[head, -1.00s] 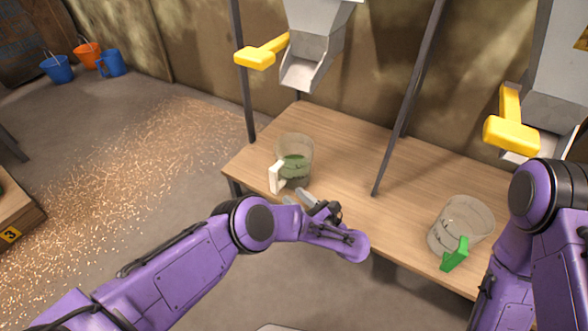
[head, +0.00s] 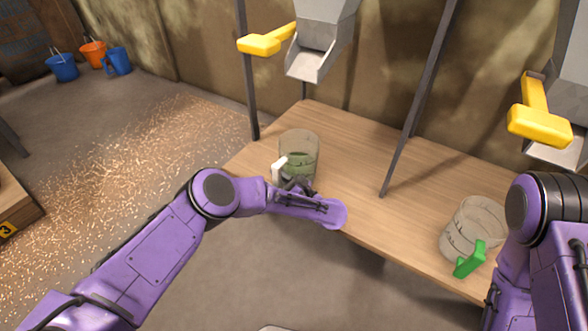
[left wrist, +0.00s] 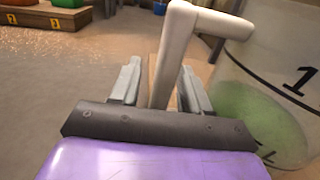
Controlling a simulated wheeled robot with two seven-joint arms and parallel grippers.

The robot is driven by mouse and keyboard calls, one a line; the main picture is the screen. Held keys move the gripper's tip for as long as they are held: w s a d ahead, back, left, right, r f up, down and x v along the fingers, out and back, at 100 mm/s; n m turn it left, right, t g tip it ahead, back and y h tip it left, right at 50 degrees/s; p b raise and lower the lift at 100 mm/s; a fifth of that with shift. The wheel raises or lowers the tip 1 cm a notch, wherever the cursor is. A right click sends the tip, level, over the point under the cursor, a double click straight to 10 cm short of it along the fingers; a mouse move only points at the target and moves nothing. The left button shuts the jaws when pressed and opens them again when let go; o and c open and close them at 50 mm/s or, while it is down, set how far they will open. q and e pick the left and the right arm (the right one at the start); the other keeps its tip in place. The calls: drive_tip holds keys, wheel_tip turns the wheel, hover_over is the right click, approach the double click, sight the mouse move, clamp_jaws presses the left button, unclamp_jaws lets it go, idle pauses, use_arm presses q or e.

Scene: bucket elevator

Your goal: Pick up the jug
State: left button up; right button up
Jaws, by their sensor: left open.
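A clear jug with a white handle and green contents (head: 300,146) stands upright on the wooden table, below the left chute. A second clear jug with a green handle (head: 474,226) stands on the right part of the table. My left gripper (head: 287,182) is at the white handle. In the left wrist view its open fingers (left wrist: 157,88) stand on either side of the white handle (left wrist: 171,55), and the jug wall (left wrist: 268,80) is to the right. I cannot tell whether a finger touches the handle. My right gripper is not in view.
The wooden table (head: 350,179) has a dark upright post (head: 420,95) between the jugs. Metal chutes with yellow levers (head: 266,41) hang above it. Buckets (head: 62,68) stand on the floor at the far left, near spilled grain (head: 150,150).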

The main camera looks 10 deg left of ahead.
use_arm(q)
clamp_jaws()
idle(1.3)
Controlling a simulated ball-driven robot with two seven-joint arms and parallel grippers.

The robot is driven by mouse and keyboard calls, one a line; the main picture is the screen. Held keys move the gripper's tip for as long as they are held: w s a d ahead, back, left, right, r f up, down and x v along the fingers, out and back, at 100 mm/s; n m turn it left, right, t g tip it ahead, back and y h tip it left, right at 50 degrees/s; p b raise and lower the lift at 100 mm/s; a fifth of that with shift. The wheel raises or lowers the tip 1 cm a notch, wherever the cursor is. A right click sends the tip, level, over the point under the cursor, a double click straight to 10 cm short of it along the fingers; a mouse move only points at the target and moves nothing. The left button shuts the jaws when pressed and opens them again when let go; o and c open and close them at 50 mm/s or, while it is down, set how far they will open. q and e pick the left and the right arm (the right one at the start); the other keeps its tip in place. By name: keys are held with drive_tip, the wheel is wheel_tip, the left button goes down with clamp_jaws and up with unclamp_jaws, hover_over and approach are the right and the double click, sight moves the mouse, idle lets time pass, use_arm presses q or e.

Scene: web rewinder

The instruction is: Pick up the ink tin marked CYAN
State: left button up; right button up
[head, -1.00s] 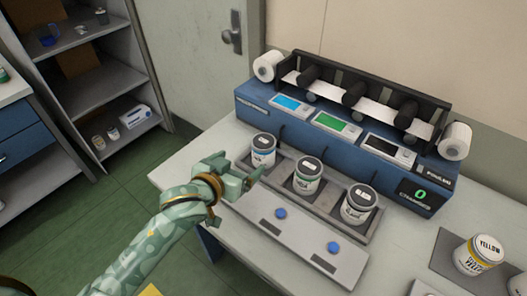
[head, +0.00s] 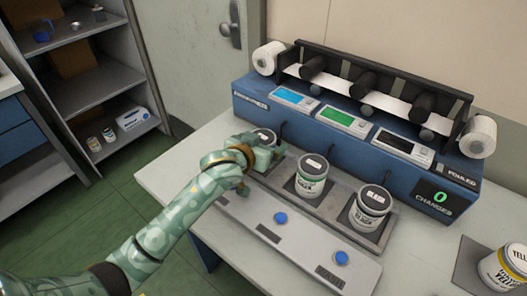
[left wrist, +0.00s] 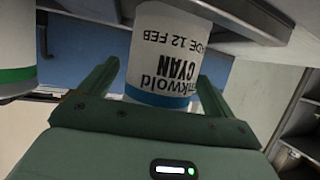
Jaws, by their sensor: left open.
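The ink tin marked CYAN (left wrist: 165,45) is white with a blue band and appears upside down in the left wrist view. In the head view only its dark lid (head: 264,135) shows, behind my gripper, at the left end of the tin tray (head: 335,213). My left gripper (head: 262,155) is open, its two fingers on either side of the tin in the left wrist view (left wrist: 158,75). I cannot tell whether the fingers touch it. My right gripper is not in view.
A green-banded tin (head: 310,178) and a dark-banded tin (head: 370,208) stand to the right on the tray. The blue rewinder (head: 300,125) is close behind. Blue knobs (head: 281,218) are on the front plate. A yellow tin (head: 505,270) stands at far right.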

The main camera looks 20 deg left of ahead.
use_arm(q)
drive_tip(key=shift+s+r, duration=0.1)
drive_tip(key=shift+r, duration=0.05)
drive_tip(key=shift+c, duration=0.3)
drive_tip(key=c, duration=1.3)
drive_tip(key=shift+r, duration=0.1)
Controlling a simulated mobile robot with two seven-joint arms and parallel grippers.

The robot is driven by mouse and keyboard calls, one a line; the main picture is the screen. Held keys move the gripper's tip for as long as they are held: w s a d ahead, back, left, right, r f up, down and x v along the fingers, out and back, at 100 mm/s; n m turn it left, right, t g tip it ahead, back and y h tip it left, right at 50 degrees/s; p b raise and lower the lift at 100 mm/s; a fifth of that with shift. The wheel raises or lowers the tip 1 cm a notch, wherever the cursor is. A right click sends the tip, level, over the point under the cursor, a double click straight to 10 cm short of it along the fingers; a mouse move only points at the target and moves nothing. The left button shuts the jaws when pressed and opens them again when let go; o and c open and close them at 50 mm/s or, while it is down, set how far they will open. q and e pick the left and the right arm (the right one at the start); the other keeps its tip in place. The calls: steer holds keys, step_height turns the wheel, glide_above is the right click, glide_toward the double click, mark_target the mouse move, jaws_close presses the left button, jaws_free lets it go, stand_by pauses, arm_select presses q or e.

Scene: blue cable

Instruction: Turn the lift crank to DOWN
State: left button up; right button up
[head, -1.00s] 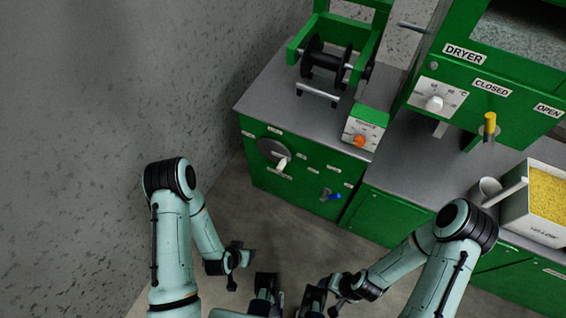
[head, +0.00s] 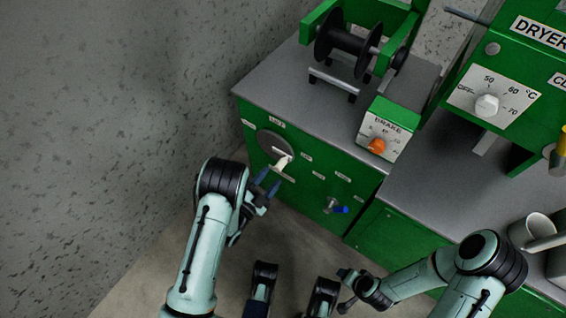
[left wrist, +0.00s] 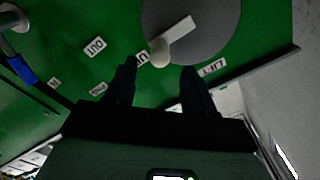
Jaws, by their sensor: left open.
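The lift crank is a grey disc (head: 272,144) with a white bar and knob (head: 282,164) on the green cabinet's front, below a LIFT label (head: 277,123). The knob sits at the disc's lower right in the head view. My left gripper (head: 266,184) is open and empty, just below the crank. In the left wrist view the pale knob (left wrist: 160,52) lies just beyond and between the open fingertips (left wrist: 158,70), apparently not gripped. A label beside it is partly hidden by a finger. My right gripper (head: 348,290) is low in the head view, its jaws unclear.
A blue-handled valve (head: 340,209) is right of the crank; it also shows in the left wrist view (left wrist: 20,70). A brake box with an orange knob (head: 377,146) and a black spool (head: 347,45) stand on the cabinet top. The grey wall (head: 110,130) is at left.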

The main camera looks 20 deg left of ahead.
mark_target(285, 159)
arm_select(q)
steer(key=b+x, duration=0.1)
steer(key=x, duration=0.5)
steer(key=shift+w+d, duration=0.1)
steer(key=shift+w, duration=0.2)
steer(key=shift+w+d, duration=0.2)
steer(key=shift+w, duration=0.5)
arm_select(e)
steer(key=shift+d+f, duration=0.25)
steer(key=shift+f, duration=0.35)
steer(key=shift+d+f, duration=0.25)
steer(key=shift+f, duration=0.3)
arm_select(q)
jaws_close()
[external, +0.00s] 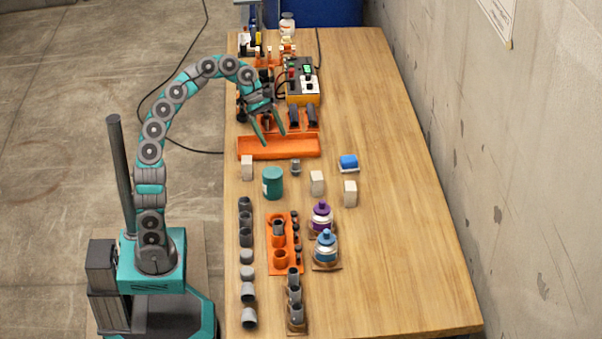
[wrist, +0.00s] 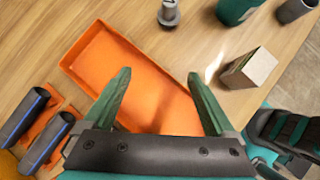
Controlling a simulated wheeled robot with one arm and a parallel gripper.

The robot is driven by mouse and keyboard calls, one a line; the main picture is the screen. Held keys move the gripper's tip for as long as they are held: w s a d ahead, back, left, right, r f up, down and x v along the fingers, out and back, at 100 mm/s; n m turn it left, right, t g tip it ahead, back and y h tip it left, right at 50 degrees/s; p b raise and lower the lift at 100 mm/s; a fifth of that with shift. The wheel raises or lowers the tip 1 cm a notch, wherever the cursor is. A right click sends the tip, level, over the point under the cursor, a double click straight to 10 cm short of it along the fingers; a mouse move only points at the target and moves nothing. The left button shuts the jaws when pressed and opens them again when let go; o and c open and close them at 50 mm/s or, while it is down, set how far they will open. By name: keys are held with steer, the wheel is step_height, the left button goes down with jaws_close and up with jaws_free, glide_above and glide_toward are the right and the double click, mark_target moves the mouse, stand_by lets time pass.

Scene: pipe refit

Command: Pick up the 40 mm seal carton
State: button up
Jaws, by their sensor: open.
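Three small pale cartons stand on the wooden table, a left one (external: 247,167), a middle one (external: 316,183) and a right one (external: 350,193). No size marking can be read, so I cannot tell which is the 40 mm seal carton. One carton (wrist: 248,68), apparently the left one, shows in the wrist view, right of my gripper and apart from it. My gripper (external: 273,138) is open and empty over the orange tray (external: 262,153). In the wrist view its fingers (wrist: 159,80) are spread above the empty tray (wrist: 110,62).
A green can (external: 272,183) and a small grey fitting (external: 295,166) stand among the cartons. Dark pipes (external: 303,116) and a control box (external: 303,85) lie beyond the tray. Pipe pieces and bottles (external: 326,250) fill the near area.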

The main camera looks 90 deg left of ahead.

____________

What to do
Copy nothing past the line containing "Controlling a simulated wheeled robot with two": reproduce every line from the start of the records up to it, skipping pictures.

Written reply
[head, -1.00s] 
[head, +0.00s] 
[left wrist, +0.00s] 
Controlling a simulated wheeled robot with two seven-joint arms and parallel grippers.

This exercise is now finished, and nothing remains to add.